Supplied data

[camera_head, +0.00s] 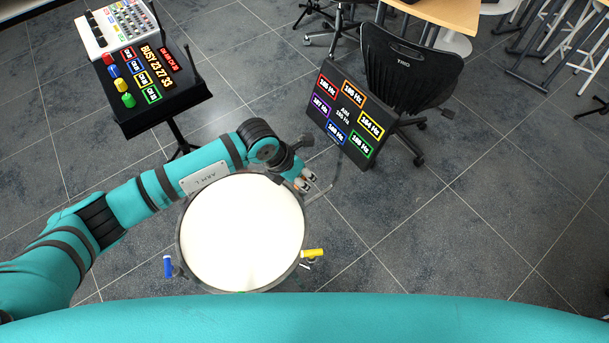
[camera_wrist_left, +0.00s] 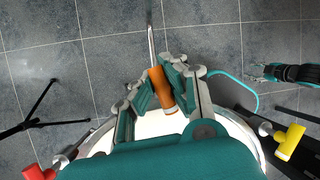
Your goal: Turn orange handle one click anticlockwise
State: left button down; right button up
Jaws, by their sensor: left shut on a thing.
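The orange handle (camera_wrist_left: 161,88) shows in the left wrist view, on a metal rod at the drum's edge. My left gripper (camera_wrist_left: 165,78) is shut on it, with a finger on each side. In the head view my left gripper (camera_head: 304,180) is at the upper right rim of the round drum (camera_head: 242,232) with a white top; there the orange handle is mostly hidden by the fingers. What seems to be my right gripper (camera_wrist_left: 268,72) shows at the right of the left wrist view, away from the drum; its jaws are too small to read.
Other handles around the drum are yellow (camera_head: 313,254), blue (camera_head: 167,266) and red (camera_wrist_left: 35,172). A black board with coloured frequency labels (camera_head: 345,118) stands at upper right, before a chair (camera_head: 410,70). A stand with a mixer and coloured knobs (camera_head: 145,75) is at upper left.

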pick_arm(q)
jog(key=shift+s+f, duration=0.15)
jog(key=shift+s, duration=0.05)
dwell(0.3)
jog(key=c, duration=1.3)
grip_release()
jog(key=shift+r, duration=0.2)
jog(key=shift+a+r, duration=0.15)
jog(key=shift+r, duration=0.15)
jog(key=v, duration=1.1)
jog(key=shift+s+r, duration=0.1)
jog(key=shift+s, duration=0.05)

Task directions
From the opening line of the listing above through the line bearing "State: left button down; right button up", repeat each line exactly. Drop every picture.

The completed task
[camera_head, +0.00s] 
[camera_wrist_left, +0.00s] 
Your goal: Turn orange handle one click anticlockwise
State: left button down; right button up

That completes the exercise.